President Biden is headed to Michigan on Thursday to meet with United Auto Workers (UAW) members on the heels of the group’s endorsement of his reelection campaign.
Biden will participate in a discussion with rank-and-file workers at a UAW hall near Detroit, his campaign said. UAW President Shawn Fain will also attend, with the event focusing on the issues at stake in November’s election.
“Everything we do as a union, including this election, is about building power for the working class,” Fain said in a statement provided by the Biden campaign. “We can elect a President who stands up for workers, or we can elect a billionaire who sides with the billionaires. Right now, tens of thousands of autoworkers are standing up to win a better life across this country, and we need a President who will support those workers, not one who will attack them every step of the way. The UAW knows where we stand, and who stands with us — Joe Biden.”
The UAW endorsed Biden last week. Fain said the president had earned the group’s backing with his commitment to working-class Americans, and he lashed out at former President Trump as a “scab” who “stands against everything we stand for as a union.”

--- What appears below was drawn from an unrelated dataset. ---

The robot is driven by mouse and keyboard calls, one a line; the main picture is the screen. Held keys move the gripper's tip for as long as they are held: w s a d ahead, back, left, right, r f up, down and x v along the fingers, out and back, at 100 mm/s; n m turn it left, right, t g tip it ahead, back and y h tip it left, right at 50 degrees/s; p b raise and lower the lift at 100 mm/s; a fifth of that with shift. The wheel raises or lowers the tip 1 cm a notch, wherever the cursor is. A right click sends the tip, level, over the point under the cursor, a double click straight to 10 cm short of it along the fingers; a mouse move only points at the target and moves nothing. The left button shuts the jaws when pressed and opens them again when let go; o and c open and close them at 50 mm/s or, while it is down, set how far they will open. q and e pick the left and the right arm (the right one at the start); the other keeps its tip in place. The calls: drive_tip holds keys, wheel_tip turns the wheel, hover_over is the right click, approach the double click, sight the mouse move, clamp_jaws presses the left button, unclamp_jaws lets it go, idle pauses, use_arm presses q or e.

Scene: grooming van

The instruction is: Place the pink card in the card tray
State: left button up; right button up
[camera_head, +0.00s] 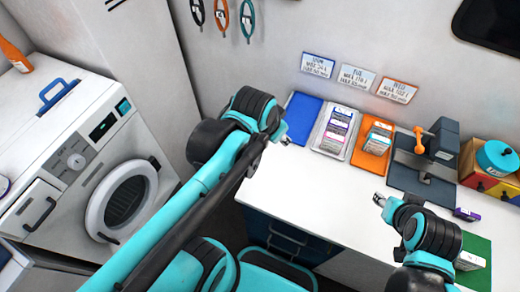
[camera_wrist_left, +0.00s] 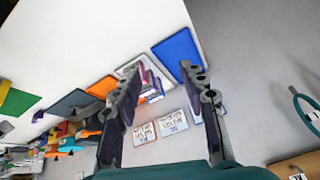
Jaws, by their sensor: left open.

Biden, who has frequently declared himself the most pro-union president in history, met with workers on the picket line in Michigan last September during a UAW strike amid a contract dispute with Ford, Stellantis and General Motors. He was the first sitting president to walk the picket line.
One of the points of contention in negotiations was the production of electric vehicles, something Biden has embraced as his administration seeks to incentivize more climate friendly cars.
Trump, seeking to capitalize on the UAW strike and win over support from working class voters, traveled to Michigan last September to deliver remarks during the strike. But he visited a non-union shop, and he has blasted Fain as a “dope” in the wake of the Biden endorsement.
Trump has sought to eat into Biden’s support with organized labor nonetheless, arguing rank-and-file members would support him and meeting this week with the Teamsters in Washington, D.C.
Trump lost among union members by 14 percentage points in the 2020 election against Biden, an increase from 2016 when he lost union members by 8 percentage points to Hillary Clinton.
Biden has racked up endorsements from the AFL-CIO, the nation’s largest federation of unions, as well as the American Federation of Teachers, the United Farm Workers and the Laborers’ International Union of North America.